**SUPPLIED DATA**
□ □ □ □ □ □ □
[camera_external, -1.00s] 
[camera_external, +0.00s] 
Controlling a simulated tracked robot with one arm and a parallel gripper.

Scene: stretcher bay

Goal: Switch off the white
□ □ □ □ □ □ □
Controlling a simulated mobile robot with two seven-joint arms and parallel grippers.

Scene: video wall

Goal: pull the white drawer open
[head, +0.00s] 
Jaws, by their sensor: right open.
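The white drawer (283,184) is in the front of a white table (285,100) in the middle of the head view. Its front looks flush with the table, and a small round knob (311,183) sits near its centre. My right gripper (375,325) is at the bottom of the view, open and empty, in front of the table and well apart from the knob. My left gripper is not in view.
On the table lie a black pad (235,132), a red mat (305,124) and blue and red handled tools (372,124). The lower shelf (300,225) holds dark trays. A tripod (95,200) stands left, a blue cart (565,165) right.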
□ □ □ □ □ □ □
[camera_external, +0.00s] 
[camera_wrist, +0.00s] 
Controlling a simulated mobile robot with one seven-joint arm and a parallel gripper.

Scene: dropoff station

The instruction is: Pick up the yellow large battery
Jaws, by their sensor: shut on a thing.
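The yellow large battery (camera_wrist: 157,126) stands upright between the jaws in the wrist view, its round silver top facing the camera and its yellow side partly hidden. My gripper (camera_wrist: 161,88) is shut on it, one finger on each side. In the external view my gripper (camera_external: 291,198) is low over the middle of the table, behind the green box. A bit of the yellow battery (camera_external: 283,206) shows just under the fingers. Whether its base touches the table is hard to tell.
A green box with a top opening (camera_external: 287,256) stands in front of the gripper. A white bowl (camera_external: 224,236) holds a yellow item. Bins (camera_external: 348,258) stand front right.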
□ □ □ □ □ □ □
**WRITTEN PROBLEM**
Show all lines from the listing above in which "Scene" appears.

**TASK SOLUTION**
Scene: stretcher bay
Scene: video wall
Scene: dropoff station

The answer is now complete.